With the markets in a bear grip, stocks of companies where promoters have pledged shares have been under increased selling pressure.

Now brokerages and research firms are focussing the pledging phenomenon as volatility increases on the bourses.

According to a study by Crisil Research, promoters of 31 per cent of the 1,214 listed companies, with market capitalisation of Rs 100 crore or more, have pledged a portion of their shareholding. The total pledge works out to Rs 1.1 lakh crore, the research firm noted.

“In the backdrop of inadequate disclosure levels on share pledging, investment in such companies exposes an investor to severe price volatility in case a promoter is not able to meet payments or provide additional collaterals in a falling market,” said Crisil.

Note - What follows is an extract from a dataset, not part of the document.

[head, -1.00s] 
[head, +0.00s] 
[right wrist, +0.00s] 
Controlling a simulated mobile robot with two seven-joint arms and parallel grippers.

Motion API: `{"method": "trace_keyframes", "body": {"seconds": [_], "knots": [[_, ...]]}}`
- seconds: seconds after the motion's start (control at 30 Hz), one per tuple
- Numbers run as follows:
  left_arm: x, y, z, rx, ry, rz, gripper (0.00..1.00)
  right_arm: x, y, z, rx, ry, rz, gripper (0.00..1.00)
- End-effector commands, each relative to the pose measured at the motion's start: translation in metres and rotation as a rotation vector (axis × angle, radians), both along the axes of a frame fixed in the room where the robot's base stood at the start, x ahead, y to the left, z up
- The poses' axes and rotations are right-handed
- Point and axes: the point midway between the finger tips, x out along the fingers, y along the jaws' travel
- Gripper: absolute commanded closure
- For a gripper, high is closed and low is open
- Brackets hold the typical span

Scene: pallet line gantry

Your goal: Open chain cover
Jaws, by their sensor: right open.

According to Mr Jagannadham Thunuguntla, Strategist & Head of Research, SMC Global Securities Ltd, the promoters of mid-cap and small-cap companies may find it extremely difficult in the scenario of share-price collapse and eventual trigger of margin calls. In such a scenario, there is a big risk of companies slipping out of the hands of promoters, in cases where they have pledged more than 50 per cent of their shareholding.

Since the value of these collaterals (pledged portion of promoter shareholding) is linked to the daily stock price, the fall in stock price below a threshold level leads to a margin call, requiring the promoters to pledge more to make up for the erosion in value. In case they do not, lenders cover the losses by actively selling the pledged shares in the market, leading to further price fall, Crisil said.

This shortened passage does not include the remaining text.